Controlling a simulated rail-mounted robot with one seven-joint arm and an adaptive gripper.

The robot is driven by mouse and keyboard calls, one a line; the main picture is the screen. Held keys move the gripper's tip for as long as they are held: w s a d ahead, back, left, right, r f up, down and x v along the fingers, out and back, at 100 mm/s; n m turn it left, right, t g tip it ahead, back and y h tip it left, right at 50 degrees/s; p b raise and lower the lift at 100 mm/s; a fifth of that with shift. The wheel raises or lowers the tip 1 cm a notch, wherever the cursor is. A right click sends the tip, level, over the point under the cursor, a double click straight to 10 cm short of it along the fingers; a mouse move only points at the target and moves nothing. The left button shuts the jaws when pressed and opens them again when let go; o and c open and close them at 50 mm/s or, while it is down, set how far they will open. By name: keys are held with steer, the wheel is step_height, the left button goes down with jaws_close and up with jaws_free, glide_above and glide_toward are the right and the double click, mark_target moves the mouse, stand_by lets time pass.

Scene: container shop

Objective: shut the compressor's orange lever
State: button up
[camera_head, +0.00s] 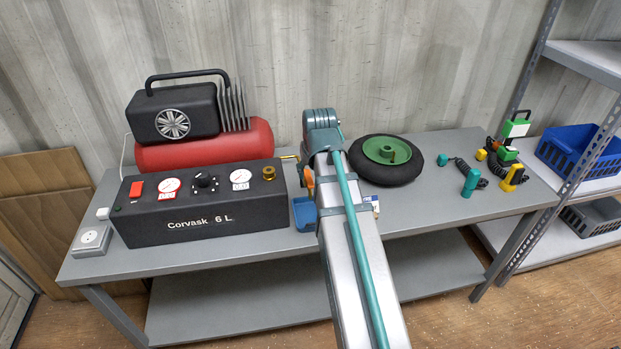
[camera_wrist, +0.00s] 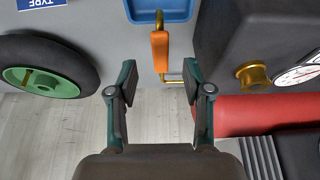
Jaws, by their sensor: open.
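The compressor has a black front box (camera_head: 200,212) marked "Corvask 6 L" and a red tank (camera_head: 205,147) behind it. Its orange lever (camera_head: 308,181) is partly hidden by my arm in the head view. In the wrist view the orange lever (camera_wrist: 160,52) lies lengthwise, with a brass stem at its upper end and a brass pipe (camera_wrist: 172,78) beside its lower end. My gripper (camera_wrist: 159,78) is open, with its fingers to either side below the lever. The lever lies in line with the gap, and I see no contact. The head view hides my fingers behind my arm.
A blue tray (camera_head: 304,214) sits close to the lever on the grey bench (camera_head: 430,215). A black wheel with a green hub (camera_head: 385,160) lies right of my arm. Green and yellow tools (camera_head: 512,172) stand at the bench's right end. The front-right bench top is clear.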

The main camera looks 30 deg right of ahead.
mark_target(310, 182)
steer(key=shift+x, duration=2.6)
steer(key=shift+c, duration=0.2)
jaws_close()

• _JOB_: Skipping the pictures, transcribe each line above exactly as it appears.

• _COMPLETE RESPONSE_:
Controlling a simulated rail-mounted robot with one seven-joint arm and an adaptive gripper.

The robot is driven by mouse and keyboard calls, one a line; the main picture is the screen. Held keys move the gripper's tip for as long as they are held: w s a d ahead, back, left, right, r f up, down and x v along the fingers, out and back, at 100 mm/s; n m turn it left, right, t g tip it ahead, back and y h tip it left, right at 50 degrees/s; p b raise and lower the lift at 100 mm/s; a fifth of that with shift. The wheel raises or lowers the tip 1 cm a notch, wherever the cursor is. A right click sends the tip, level, over the point under the cursor, a double click straight to 10 cm short of it along the fingers; a mouse move only points at the target and moves nothing. The left button shuts the jaws when pressed and opens them again when let go; o and c open and close them at 50 mm/s or, while it is down, set how far they will open. By name: keys are held with steer, the wheel is step_height, the left button goes down with jaws_close and up with jaws_free, glide_above and glide_toward are the right and the double click, mark_target moves the mouse, stand_by lets time pass.

Scene: container shop

Objective: shut the compressor's orange lever
State: button up
[camera_head, +0.00s] 
[camera_wrist, +0.00s] 
Jaws, by their sensor: open.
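The compressor has a black front box (camera_head: 200,212) marked "Corvask 6 L" and a red tank (camera_head: 205,147) behind it. Its orange lever (camera_head: 308,181) is partly hidden by my arm in the head view. In the wrist view the orange lever (camera_wrist: 160,52) lies lengthwise, with a brass stem at its upper end and a brass pipe (camera_wrist: 172,78) beside its lower end. My gripper (camera_wrist: 159,78) is open, with its fingers to either side below the lever. The lever lies in line with the gap, and I see no contact. The head view hides my fingers behind my arm.
A blue tray (camera_head: 304,214) sits close to the lever on the grey bench (camera_head: 430,215). A black wheel with a green hub (camera_head: 385,160) lies right of my arm. Green and yellow tools (camera_head: 512,172) stand at the bench's right end. The front-right bench top is clear.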

The main camera looks 30 deg right of ahead.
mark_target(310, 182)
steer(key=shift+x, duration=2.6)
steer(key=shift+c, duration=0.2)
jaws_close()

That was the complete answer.